Black homeowners are not the only ones impacted. The wider community is also negatively affected. Boston receives lower tax revenues to support the development, repair, and maintenance of city infrastructure, amenities, and public schools.

The lack of diversity among appraisers in the U.S. contributes to the overall problem of undervaluing properties.

According to Zippia.com, only 4.6% of appraisers are black, while 81 % are white. A recent study by the Federal Housing Finance Agency  revealed that

“Ongoing …consideration of prohibited factors like race, …, may result in valuation bias.”

Champion, a managing broker and Board Member of the Urban Edge Housing Corporation (CUE) points out that she has seen appraisers write down the appraised value of Mattapan properties with comments citing “deteriorating market conditions.”

Danyl Collings, Principal and Chief Appraiser of Four Core Valuations, LLC, one of Boston’s few black-certified appraisers, feels differently. “There can always be bad actors, but is the whole thing bad?” Mr.

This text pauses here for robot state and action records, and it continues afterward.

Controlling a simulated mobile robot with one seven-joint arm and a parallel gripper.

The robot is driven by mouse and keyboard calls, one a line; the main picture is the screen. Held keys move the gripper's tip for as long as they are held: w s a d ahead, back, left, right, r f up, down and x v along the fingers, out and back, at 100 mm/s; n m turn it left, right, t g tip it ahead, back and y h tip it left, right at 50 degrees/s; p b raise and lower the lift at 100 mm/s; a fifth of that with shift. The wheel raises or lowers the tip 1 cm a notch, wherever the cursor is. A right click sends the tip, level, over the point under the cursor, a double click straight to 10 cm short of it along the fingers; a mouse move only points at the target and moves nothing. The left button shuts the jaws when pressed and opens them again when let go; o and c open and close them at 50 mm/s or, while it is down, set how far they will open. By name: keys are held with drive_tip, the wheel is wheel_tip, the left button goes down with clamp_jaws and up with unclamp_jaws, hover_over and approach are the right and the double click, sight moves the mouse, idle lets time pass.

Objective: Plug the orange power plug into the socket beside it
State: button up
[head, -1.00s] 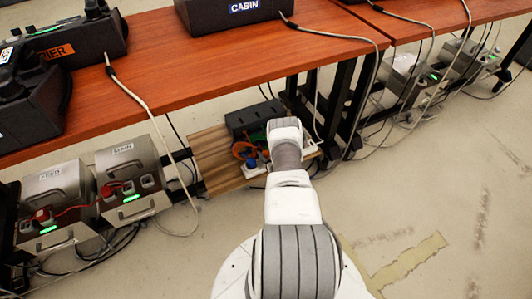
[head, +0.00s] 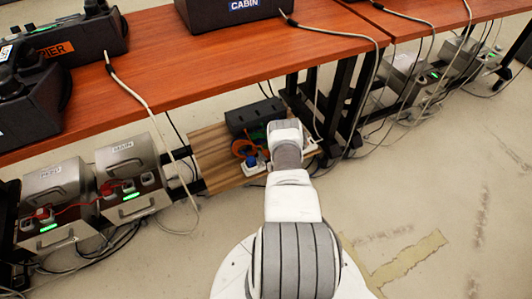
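An orange cable (head: 240,147) lies looped on a wooden board under the table, just left of my arm. A blue plug or plug-like part (head: 251,162) sits beside it on a white socket strip (head: 262,168). The strip's white right end shows to the right of my arm. I cannot make out the orange plug itself or the socket beside it; my arm covers that part of the strip. My arm reaches forward and down over the board, and its end, with my gripper, is hidden behind its own links.
The wooden board (head: 215,155) carries a long dark box (head: 255,117) at its back. The red-brown table top (head: 190,65) overhangs it. Metal boxes (head: 131,168) with red cables stand at left. Black table legs (head: 340,105) and hanging cables stand close at right. The front floor is clear.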

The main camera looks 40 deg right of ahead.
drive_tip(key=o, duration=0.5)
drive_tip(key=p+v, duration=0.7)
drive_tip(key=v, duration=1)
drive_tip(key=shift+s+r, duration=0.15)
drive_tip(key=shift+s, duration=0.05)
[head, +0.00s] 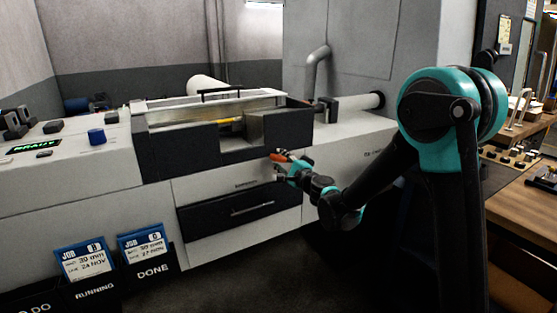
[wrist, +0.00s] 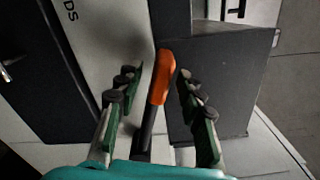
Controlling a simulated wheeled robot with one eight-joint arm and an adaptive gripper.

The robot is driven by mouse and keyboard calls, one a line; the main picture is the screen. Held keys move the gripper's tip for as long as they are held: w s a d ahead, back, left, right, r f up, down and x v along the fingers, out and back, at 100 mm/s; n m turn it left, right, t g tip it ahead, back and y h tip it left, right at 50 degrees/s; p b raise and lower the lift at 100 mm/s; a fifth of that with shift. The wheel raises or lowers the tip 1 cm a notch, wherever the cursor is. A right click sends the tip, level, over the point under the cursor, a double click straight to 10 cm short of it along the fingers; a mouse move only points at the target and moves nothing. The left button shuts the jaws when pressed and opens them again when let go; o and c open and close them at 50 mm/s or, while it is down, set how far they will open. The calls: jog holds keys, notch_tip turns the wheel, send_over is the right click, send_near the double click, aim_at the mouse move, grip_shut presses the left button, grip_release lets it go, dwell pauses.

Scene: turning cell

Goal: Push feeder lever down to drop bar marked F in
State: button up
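The feeder lever has an orange grip (head: 280,155) on a dark rod, at the front right of the machine in the head view. In the wrist view the orange grip (wrist: 162,75) stands between my two fingers, with its black rod running down towards my palm. My gripper (head: 278,169) is open, and its fingers (wrist: 159,82) are on either side of the lever with gaps showing. A yellow bar (head: 229,121) lies in the trough of the feeder (head: 160,157). No F mark can be read on it.
A drawer (head: 240,212) with a handle is below the feeder. Job cards stand in holders labelled RUNNING (head: 95,292) and DONE (head: 153,271) at the lower left. A control panel with a blue knob (head: 96,137) is on the left. A wooden bench (head: 520,208) is at the right.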

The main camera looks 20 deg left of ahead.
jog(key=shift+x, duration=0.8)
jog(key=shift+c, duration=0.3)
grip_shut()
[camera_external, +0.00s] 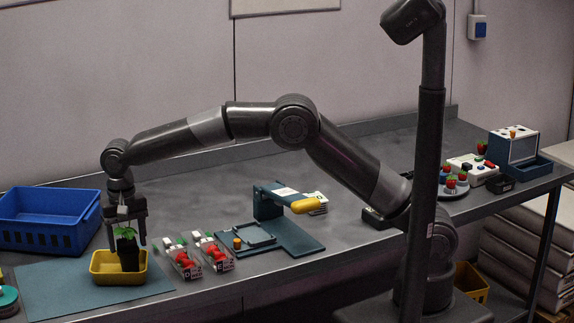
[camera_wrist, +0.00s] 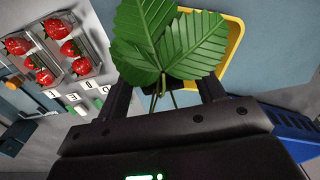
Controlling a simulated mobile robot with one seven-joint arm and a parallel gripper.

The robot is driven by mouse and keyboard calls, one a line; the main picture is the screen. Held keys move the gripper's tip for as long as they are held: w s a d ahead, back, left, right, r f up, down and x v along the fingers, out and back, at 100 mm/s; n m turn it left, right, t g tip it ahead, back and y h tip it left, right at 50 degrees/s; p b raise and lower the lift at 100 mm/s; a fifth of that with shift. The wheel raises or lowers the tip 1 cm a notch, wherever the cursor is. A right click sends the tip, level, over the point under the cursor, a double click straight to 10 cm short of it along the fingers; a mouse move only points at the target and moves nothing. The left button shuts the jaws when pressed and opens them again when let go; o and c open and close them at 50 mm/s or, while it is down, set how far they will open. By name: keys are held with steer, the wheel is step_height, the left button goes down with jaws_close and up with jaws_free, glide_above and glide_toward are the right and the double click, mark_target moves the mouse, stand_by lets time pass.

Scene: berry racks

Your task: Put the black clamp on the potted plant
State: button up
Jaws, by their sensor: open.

Collings doesn’t believe so because “there are built-in checks and balances in the system.”

What can consumers do if they feel their property is under-appraised?

Request a Reconsideration of Value with your lender

File a complaint with the Secretary of State Division of Licensure

File a complaint with the Massachusetts Board of Real Estate Appraisers

Go to more than one bank — many banks independently review 10-15% of appraisals with outside firms

“I advise all of my clients to depersonalize their home when putting it on the market. Buyers want to see themselves in the property, not the seller,” says Collings. Finally, he warns, “Do not rely on values from Zillow or Redfin. These are marketing companies, not valuation experts. Get an appraiser that knows the local market.”